Naturally enough, nature takes its course and the sisters are unable to hold it together. In many ways this reflects a long-standing British idea of the sublime, in which dramatic landscapes are in some way deranging to the well-ordered mind. Jane Austen, in Northanger Abbey, joked that gothic was impossible in England because the hills were too low and the valleys too shallow. In the same way, it seems inevitable that putting a bunch of Catholic nuns on a cliff at the edge of the Himalayas will engender gothic. Repression can't survive long in close proximity to the sublime.
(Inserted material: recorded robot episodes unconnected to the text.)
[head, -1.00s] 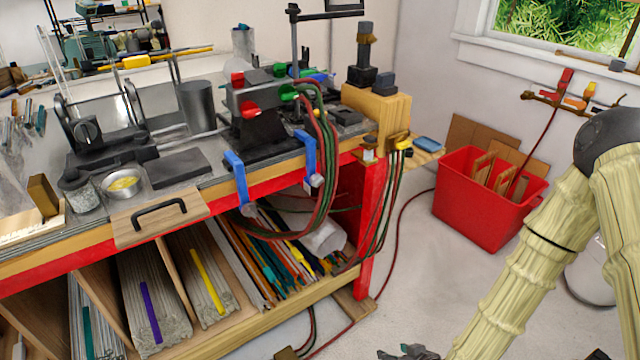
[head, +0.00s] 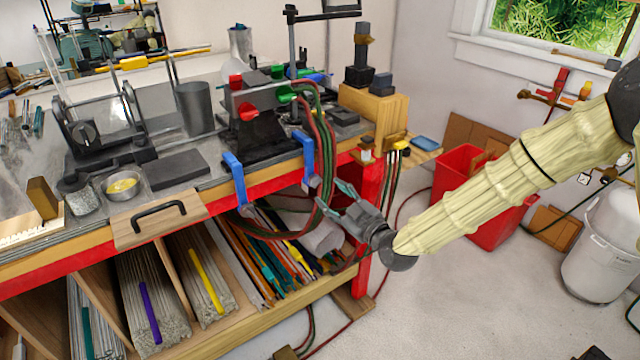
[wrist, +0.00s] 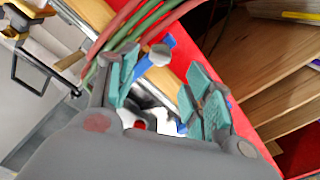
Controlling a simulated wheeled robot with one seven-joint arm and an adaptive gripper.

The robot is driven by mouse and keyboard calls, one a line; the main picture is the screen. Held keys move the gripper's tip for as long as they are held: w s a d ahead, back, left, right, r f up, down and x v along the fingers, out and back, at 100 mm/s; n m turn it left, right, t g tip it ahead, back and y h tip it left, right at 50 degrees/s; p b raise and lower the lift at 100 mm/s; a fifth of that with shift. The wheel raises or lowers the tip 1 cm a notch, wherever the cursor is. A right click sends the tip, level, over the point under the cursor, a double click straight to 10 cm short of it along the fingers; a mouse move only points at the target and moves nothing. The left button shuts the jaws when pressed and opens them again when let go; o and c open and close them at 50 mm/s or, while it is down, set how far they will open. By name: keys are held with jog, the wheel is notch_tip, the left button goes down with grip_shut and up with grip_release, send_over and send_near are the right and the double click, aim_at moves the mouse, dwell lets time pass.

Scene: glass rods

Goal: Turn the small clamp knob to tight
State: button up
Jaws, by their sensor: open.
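Two blue clamps grip the bench's front edge in the head view, the left one (head: 235,178) and the smaller right one (head: 308,157). A pale round knob (head: 314,181) sits low on the right clamp. In the wrist view a round grey knob (wrist: 160,55) shows in front of blue clamp parts, ahead of my fingers and between their lines. My gripper (head: 332,199) is open and empty, just below and right of the right clamp, with its teal pads toward the bench. In the wrist view my gripper (wrist: 162,78) has both fingers spread. I cannot tell whether the knob is tight.
Red and green hoses (head: 325,150) hang from the torch (head: 260,105) close beside the right clamp and my fingers. Rods (head: 265,265) fill the shelf below. A red bin (head: 468,180) stands right, partly behind my arm. The floor in front is clear.

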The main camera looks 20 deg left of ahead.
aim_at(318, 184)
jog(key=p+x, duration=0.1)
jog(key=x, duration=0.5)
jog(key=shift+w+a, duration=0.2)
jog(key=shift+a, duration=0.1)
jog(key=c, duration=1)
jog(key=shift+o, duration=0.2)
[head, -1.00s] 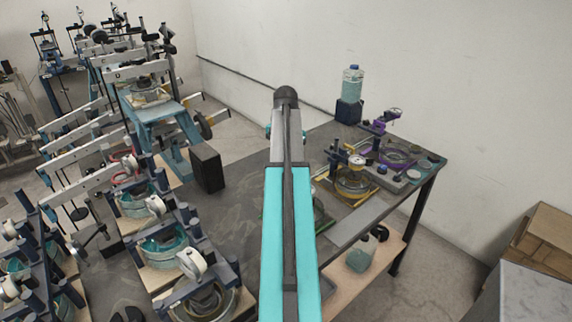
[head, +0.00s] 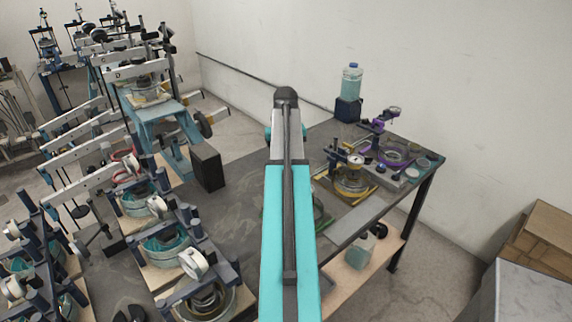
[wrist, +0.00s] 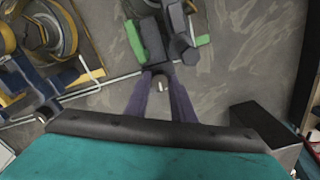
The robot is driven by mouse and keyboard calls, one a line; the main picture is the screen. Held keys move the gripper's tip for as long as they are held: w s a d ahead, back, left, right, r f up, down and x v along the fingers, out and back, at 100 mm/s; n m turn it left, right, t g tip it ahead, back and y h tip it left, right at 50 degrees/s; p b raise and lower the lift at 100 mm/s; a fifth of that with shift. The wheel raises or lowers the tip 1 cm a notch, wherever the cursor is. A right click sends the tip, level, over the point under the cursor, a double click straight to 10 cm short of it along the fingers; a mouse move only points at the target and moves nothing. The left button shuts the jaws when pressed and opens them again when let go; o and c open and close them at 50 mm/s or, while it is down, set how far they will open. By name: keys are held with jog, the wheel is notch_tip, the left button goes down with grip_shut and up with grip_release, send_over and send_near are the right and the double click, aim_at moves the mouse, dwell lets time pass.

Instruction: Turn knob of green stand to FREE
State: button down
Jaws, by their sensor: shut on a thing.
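The green stand shows in the wrist view as a dark body (wrist: 153,38) with green parts (wrist: 131,41) at its sides, top centre. Its dark knob (wrist: 160,82), with a small pale mark, sits at the near end. My gripper (wrist: 161,80) has its two purple fingers on either side of the knob and is shut on it. The lettering, including FREE, cannot be read. In the head view my arm hides the gripper and most of the stand; only a green edge (head: 321,214) shows at its right.
A yellow stand (head: 352,183) and a purple stand (head: 395,155) are on the dark table (head: 240,200) to the right. A blue bottle (head: 351,82) stands at the back. A black box (head: 207,166) is at the left. In the wrist view, the yellow stand (wrist: 62,35) lies left.

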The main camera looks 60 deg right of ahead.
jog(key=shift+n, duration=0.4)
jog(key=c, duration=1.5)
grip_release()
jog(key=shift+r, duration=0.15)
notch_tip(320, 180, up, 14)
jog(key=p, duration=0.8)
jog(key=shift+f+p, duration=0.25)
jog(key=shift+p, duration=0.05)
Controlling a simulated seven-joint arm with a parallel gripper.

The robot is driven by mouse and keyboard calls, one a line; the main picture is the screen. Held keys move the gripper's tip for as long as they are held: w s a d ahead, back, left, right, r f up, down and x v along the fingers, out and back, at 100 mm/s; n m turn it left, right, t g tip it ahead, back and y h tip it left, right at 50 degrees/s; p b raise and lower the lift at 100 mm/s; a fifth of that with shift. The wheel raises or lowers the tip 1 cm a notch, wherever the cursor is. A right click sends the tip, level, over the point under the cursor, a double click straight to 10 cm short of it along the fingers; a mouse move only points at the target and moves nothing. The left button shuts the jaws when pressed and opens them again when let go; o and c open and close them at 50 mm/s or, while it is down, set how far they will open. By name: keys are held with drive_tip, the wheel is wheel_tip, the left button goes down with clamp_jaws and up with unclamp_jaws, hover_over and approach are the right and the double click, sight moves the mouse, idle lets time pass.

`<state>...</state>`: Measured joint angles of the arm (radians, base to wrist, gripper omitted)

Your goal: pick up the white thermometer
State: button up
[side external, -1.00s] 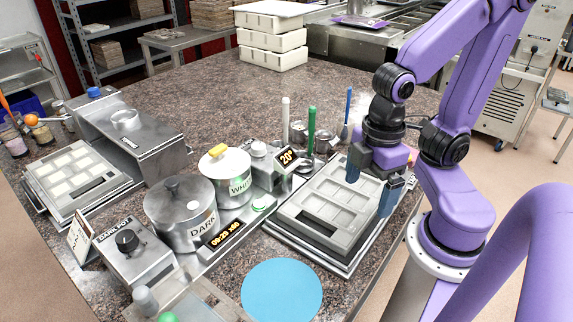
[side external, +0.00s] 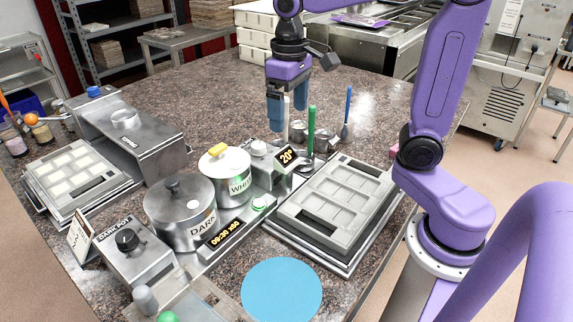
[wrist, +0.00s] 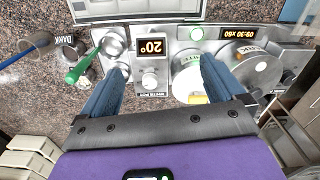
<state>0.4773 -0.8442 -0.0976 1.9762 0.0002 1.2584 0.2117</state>
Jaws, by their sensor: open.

It's a truly wonderful film, despite a few touches which date it (the role of the palace's housekeeper is taken by an old music hall actress, who plays it for laughs in the manner of a Shakespearean rude mechanical). The performances are solid but not spectacular: Deborah Kerr as the Sister Superior Clodagh and David Farrar as a raffish agent on the fringes of the Raj are decent; Kathleen Byron as the unhinged Sister Ruth hams it up a bit too much.

But of course you're not looking at the performances, you're looking at the imagery: the ranks of white wimples against blue washed walls; modest eyes cast away from lubricious frescoes; the shock of a scarlet dress, cherry lipstick, or sweat beading on a forehead; the gorgeous, ominous amber light of dawn in the final sequence; Byron appearing through a doorway, deranged and dishevelled, like an avenging angel. Her death is filmed with oblique genius: a stand of green bamboo swaying against a blue sky; the clatter of tribal drums; a flutter of birds rising in alarm.